------ DATA SECTION ------
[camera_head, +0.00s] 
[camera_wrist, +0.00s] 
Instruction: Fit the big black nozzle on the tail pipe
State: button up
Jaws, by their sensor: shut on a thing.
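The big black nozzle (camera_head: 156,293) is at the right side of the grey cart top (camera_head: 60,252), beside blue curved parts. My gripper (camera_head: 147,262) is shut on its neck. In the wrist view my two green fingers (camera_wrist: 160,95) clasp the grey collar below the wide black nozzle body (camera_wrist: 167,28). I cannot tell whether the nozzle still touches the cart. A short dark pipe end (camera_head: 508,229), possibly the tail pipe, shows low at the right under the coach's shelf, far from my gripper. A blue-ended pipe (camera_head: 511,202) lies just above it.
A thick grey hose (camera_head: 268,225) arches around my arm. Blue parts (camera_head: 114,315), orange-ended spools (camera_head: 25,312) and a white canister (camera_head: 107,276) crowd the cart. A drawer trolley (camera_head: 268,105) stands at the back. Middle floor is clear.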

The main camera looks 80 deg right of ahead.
------
■ DO THIS:
Each line above is to be repeated exactly.

■ FULL RESPONSE:
[camera_head, +0.00s] 
[camera_wrist, +0.00s] 
Instruction: Fit the big black nozzle on the tail pipe
State: button up
Jaws, by their sensor: shut on a thing.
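The big black nozzle (camera_head: 156,293) is at the right side of the grey cart top (camera_head: 60,252), beside blue curved parts. My gripper (camera_head: 147,262) is shut on its neck. In the wrist view my two green fingers (camera_wrist: 160,95) clasp the grey collar below the wide black nozzle body (camera_wrist: 167,28). I cannot tell whether the nozzle still touches the cart. A short dark pipe end (camera_head: 508,229), possibly the tail pipe, shows low at the right under the coach's shelf, far from my gripper. A blue-ended pipe (camera_head: 511,202) lies just above it.
A thick grey hose (camera_head: 268,225) arches around my arm. Blue parts (camera_head: 114,315), orange-ended spools (camera_head: 25,312) and a white canister (camera_head: 107,276) crowd the cart. A drawer trolley (camera_head: 268,105) stands at the back. Middle floor is clear.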

The main camera looks 80 deg right of ahead.

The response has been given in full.